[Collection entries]
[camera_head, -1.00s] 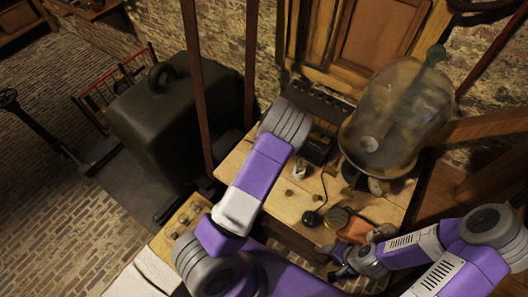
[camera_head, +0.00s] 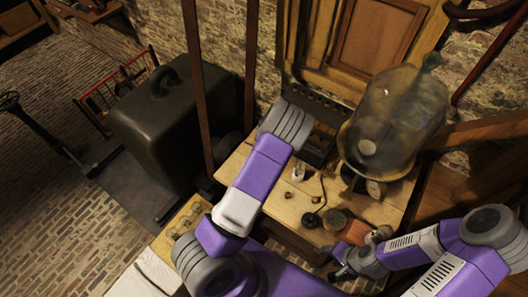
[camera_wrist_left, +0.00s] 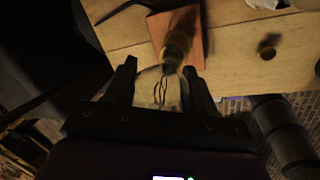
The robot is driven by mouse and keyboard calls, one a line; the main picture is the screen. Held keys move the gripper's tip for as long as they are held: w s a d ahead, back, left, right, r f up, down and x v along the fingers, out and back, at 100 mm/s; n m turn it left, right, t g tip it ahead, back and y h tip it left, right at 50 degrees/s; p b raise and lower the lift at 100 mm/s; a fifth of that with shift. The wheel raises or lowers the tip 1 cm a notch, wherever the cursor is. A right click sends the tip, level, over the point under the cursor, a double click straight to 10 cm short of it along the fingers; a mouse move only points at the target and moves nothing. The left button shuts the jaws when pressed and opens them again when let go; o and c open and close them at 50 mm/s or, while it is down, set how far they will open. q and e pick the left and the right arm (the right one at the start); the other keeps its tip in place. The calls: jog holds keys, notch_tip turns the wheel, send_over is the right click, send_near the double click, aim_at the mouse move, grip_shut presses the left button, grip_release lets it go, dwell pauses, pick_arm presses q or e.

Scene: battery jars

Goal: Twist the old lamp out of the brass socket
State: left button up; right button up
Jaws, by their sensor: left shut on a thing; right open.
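In the left wrist view, the clear glass bulb of the old lamp (camera_wrist_left: 160,90), with dark filament loops, sits between the fingers of my left gripper (camera_wrist_left: 158,72), which is shut on it. The brass socket (camera_wrist_left: 178,44) stands on a reddish-brown base (camera_wrist_left: 198,48), right at the bulb's neck. Where the lamp's cap ends and the socket begins is too dark to tell. In the head view my left forearm hides the left gripper and this lamp. My right gripper (camera_head: 343,266) is open, low at the table's front right, its fingers small and dark.
The wooden table (camera_head: 275,212) holds a large glass bell jar (camera_head: 398,115), a white item (camera_head: 298,173), small brown knobs, a round dark item (camera_head: 335,219) and an orange-brown block (camera_head: 355,232). A big dark weight (camera_head: 165,120) stands left. Dark upright posts rise behind my left arm.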

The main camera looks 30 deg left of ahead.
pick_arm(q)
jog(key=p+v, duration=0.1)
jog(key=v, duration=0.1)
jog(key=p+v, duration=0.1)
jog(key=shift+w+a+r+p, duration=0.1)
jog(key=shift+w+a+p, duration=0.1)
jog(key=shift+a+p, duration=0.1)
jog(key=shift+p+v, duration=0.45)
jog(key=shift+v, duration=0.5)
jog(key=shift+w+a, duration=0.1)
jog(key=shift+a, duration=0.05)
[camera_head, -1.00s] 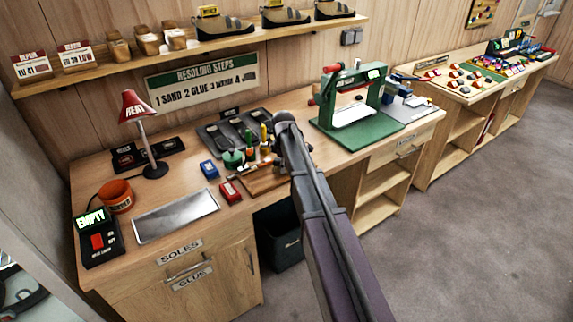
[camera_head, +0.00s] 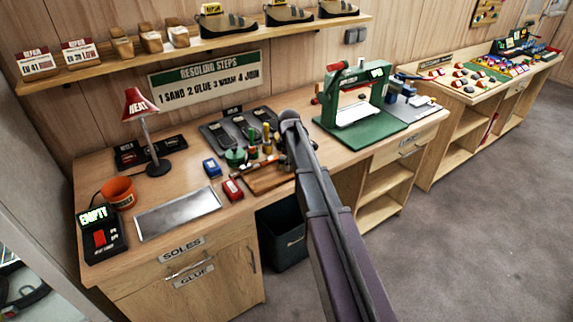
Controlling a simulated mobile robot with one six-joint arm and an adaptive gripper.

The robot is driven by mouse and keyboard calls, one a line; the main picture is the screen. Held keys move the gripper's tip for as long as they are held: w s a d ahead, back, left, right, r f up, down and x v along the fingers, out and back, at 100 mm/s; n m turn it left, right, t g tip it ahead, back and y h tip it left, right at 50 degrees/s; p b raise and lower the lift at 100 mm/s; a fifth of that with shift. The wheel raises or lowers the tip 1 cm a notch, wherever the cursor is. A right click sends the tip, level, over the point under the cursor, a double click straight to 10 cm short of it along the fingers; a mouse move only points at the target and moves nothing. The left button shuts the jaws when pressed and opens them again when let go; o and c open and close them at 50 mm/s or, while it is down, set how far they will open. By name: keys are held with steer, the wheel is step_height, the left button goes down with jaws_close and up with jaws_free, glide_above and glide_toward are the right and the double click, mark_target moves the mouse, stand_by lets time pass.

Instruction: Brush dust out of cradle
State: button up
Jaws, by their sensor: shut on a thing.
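The green press (camera_head: 378,88) stands at the right end of the workbench. A white pad (camera_head: 358,114) lies on its green base; it seems to be the cradle, but I cannot make out dust on it. Several upright tools with green, yellow and red parts (camera_head: 253,148) stand left of my arm; I cannot tell whether a brush is among them. My arm rises from the bottom of the view to a joint left of the press. My gripper does not show; the arm seems to hide it.
A red lamp (camera_head: 140,103), an orange pot (camera_head: 119,193), a metal plate (camera_head: 178,212), a blue box (camera_head: 212,168) and a red box (camera_head: 232,189) sit on the bench. A dark bin (camera_head: 284,238) stands below. Grey floor (camera_head: 470,240) is open at right.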

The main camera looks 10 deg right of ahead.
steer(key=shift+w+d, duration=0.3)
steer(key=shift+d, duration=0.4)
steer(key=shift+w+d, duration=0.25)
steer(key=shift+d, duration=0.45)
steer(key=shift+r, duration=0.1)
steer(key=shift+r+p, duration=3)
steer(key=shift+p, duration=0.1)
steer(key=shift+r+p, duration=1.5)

EXERCISE BRIEF ->
Copy out every line with the word "State".

TASK RESULT ->
State: left button up; right button up
State: button up

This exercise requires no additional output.